▶ [Work instructions]
Repeat the listing below in full, exactly as it stands.

▶ [Data block]
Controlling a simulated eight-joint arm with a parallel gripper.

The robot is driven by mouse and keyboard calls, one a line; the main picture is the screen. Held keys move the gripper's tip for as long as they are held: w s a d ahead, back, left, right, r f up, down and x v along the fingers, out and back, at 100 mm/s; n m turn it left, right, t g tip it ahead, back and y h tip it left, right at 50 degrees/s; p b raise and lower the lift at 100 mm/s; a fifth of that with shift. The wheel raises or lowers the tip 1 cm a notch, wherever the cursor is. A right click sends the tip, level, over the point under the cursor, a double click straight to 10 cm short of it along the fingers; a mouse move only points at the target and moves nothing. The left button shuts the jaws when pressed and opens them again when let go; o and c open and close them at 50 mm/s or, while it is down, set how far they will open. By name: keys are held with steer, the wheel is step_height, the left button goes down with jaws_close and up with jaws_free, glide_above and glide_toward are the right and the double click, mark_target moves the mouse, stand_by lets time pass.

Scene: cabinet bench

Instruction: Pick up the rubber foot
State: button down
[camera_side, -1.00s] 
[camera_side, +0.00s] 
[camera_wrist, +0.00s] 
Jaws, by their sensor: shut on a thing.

▶ [The completed task]
Controlling a simulated eight-joint arm with a parallel gripper.

The robot is driven by mouse and keyboard calls, one a line; the main picture is the screen. Held keys move the gripper's tip for as long as they are held: w s a d ahead, back, left, right, r f up, down and x v along the fingers, out and back, at 100 mm/s; n m turn it left, right, t g tip it ahead, back and y h tip it left, right at 50 degrees/s; p b raise and lower the lift at 100 mm/s; a fifth of that with shift. The wheel raises or lowers the tip 1 cm a notch, wherever the cursor is. A right click sends the tip, level, over the point under the cursor, a double click straight to 10 cm short of it along the fingers; a mouse move only points at the target and moves nothing. The left button shuts the jaws when pressed and opens them again when let go; o and c open and close them at 50 mm/s or, while it is down, set how far they will open. By name: keys are held with steer, the wheel is step_height, the left button goes down with jaws_close and up with jaws_free, glide_above and glide_toward are the right and the double click, mark_target moves the mouse, stand_by lets time pass.

Scene: cabinet bench

Instruction: Pick up the rubber foot
State: button down
[camera_side, -1.00s] 
[camera_side, +0.00s] 
[camera_wrist, +0.00s] 
Jaws, by their sensor: shut on a thing.

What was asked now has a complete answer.